======== AVAILABLE RECORDS ========
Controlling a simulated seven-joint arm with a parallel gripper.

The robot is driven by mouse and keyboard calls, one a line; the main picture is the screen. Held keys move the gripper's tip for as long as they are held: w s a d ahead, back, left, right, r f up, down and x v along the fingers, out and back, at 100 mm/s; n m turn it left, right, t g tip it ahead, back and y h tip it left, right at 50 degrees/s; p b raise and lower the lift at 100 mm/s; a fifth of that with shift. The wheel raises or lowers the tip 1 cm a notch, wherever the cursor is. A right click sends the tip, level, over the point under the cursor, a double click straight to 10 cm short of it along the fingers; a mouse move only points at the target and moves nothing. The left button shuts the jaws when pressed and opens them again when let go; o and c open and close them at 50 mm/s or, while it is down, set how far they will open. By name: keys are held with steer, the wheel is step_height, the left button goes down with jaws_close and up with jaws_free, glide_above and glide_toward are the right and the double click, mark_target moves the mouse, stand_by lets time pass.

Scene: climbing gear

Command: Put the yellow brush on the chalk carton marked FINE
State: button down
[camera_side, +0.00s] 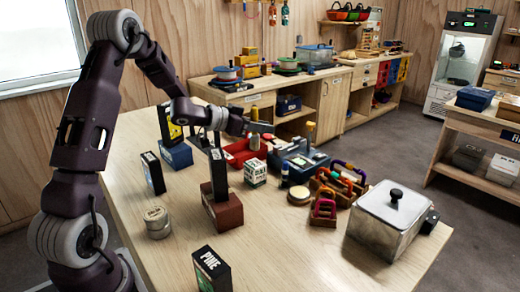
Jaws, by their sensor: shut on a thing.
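My gripper (262,128) is near the middle of the table, above and behind the white-and-green carton. It is shut on a small upright thing with a yellow top (255,113), which looks like the yellow brush; the fingers hide its middle. The white-and-green carton (255,173) stands upright on the table, its lettering too small to read surely. The held thing appears clear of its top. A black carton (212,270) at the front edge bears white letters that read like PINE or FINE.
Black upright cartons stand at left (153,173) and on a brown block (222,212). A red tray (240,152), a blue case (300,160), colourful carabiners (340,185) and a metal box (390,220) crowd the right.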

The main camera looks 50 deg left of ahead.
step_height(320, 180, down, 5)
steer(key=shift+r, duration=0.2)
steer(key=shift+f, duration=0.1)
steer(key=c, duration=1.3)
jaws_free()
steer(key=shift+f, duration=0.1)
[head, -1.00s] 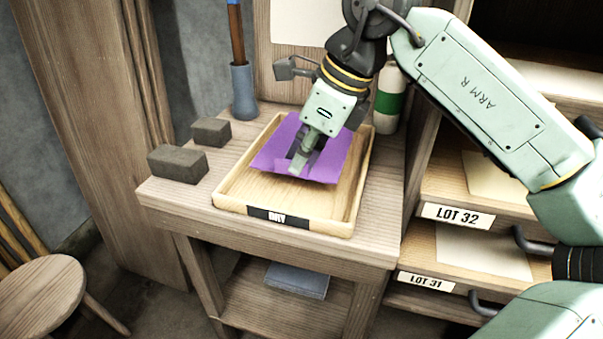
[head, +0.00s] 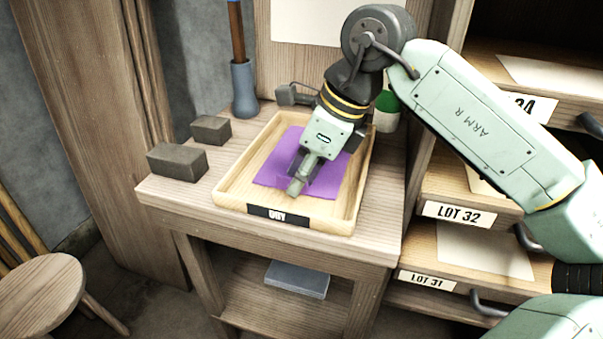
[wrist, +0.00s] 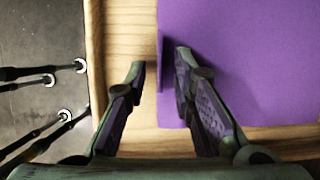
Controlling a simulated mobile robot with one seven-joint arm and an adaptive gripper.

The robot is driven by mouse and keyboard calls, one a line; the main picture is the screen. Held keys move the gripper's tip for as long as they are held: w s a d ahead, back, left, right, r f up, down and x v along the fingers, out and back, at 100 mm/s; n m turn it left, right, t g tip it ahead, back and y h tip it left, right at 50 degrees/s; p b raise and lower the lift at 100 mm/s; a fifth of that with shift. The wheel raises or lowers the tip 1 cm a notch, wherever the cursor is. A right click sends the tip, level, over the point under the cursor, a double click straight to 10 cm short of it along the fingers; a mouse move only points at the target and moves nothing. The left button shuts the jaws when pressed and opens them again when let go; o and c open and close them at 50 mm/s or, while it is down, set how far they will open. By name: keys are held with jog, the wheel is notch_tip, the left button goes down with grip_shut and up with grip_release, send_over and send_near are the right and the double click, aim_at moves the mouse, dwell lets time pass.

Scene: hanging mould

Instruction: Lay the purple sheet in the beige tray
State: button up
========
WHAT THIS TASK INVOLVES: Report all lines of the material that contain the word "joint".

TASK SOLUTION:
Controlling a simulated seven-joint arm with a parallel gripper.
Controlling a simulated mobile robot with one seven-joint arm and an adaptive gripper.

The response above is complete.